• Given information
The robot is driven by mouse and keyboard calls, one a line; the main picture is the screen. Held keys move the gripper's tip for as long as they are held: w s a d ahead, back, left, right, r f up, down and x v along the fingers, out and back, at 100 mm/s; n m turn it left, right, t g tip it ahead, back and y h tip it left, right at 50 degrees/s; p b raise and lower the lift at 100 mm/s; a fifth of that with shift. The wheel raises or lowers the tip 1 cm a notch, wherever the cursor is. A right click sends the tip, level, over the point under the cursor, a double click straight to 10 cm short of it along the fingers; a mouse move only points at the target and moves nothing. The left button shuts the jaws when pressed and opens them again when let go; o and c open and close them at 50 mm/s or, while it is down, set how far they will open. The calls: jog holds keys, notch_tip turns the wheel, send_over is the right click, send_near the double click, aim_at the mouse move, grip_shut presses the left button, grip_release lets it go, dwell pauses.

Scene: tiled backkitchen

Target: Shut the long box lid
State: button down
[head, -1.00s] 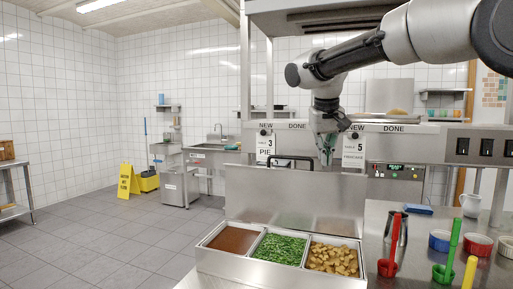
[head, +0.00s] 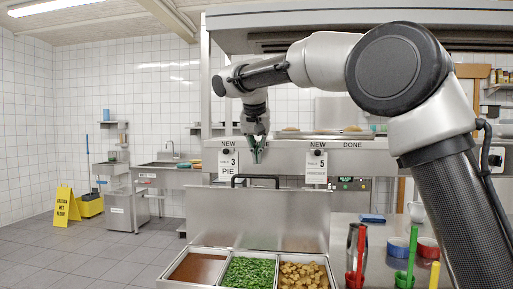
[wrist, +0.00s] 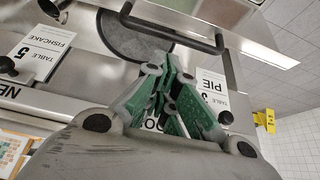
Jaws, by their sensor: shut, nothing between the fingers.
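The long steel box (head: 323,258) stands on the counter at the bottom of the head view, with its lid (head: 257,222) open and upright along the back. A black handle (head: 255,178) is on the lid's top edge; it also shows in the wrist view (wrist: 172,33). The box holds brown sauce (head: 193,267), green beans (head: 249,272) and golden chunks (head: 302,276). My gripper (head: 257,160) is shut and empty, pointing down just above the handle in the picture. Its green fingers fill the middle of the wrist view (wrist: 180,75). I cannot tell whether they touch the handle.
Order tickets (head: 317,168) hang from the rail behind the lid. A yellow floor sign (head: 66,207) stands far left.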

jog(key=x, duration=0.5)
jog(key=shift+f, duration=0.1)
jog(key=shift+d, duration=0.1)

• Required task
Between the line with "Scene: tiled backkitchen" and the line with "[wrist, +0.00s]", ends included, lies the span to copy exactly; copy nothing else and leave out the pictures.

• Solved problem
Scene: tiled backkitchen

Target: Shut the long box lid
State: button down
[head, -1.00s] 
[head, +0.00s] 
[wrist, +0.00s] 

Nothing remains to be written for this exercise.